The Militant(logo) 
    Vol.62/No.1           January 12, 1998 
 
 
Stop The Deportations  
The recent actions by immigration authorities seizing hundreds of workers at factories in Georgia for deportations deserve condemnation. These arrests are aimed at dividing working people and intimidating undocumented workers who try to resist the bosses attacks on their rights and working conditions.

The big-business media made a big fuss about the break up of an "alien-smuggling hiring ring" that brought Mexican workers to garment shops in Georgia and Alabama. The chief of the border patrol in El Paso, Texas, piously denounced the "sophistication of smugglers" who are "eager to supply American companies with low-wage workers," the New York Times reported. "They [smugglers] are involved in the business of exploitation," the border chief proclaimed.

That describes all industry under capitalism and free enterprise. The denial of rights to a layer of the working class dubbed "illegal" helps the bosses to superexploit those workers in particular and hold down wages for all.

Working people should demand equal rights for all immigrants, the release of those detained, and no deportations. The labor movement should fight for solidarity with those from other countries, not scapegoating immigrants.

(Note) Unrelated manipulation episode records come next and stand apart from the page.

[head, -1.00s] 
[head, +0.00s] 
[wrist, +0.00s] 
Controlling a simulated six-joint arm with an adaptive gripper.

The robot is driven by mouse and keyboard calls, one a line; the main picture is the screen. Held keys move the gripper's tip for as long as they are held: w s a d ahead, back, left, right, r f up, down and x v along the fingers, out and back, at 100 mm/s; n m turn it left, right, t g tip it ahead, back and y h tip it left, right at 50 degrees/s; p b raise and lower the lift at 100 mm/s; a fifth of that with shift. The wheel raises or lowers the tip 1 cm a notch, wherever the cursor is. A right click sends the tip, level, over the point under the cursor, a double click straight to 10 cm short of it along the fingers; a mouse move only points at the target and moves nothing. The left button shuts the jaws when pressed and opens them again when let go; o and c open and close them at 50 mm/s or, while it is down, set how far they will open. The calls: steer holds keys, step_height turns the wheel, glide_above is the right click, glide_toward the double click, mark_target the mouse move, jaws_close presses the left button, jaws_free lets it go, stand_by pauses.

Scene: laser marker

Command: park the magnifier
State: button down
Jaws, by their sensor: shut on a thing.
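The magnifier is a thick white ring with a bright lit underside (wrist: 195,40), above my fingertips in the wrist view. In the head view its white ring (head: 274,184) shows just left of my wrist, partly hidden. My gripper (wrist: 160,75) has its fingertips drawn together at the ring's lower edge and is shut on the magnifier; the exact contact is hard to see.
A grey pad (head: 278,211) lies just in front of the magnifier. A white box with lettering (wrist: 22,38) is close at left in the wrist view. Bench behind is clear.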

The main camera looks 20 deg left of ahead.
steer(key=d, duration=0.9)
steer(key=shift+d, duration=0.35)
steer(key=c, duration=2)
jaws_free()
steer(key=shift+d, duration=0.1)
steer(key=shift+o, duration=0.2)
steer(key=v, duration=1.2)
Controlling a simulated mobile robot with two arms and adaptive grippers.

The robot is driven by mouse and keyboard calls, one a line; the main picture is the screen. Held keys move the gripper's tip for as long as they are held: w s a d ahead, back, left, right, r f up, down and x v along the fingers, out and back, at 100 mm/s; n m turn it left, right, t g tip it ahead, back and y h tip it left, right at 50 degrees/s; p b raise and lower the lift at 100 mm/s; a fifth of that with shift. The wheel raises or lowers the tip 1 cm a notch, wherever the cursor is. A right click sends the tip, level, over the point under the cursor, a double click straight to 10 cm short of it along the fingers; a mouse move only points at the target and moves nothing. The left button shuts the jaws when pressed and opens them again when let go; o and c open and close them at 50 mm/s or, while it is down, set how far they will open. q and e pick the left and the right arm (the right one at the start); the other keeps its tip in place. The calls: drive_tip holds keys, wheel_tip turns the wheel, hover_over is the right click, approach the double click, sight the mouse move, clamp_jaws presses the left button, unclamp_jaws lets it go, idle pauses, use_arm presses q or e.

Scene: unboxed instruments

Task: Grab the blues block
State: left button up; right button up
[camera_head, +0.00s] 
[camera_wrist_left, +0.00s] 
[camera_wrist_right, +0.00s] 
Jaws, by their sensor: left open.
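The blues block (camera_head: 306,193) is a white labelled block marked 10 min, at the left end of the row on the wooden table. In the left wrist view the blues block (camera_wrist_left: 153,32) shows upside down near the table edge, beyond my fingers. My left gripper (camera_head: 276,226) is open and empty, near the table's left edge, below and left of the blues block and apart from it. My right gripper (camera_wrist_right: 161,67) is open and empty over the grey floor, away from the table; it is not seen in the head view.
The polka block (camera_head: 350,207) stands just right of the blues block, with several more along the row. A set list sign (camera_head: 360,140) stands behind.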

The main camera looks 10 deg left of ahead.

Protectionist campaigns like the recent rallies organized by officials of the Union of Needletrades, Industrial and Textile Employees against sweatshops in other countries hurt working-class solidarity, as does blaming the North American Free Trade Agreement for "illegal immigration."

These America First campaigns, increasingly championed by the labor skates, escort workers right into the fascist trap of ultrarightists like Patrick Buchanan, who nods his agreement with AFL-CIO president John Sweeney "on the issue of protecting the wages of our workers and keeping manufacturing at home." This propaganda is similar to the "Buy American" campaigns promoted by the union officials in the 1930s as the U.S. government prepared for entry into World War II.

As the competition between Washington and its imperialist rivals grow sharper, the clamor to protect U.S. business interests will ring louder and rightist scapegoating of immigrants, oppressed nationalities, and women will intensify.

Workers around the world will need to struggle against this course, which breaks down resistance to reactionary nationalism. Building international working-class solidarity is the watchword. The only road forward out of the crisis of this dog-eat-dog system is for fighters to join the fight for workers and farmers governments around the world and become a part of the revolutionary socialist movement.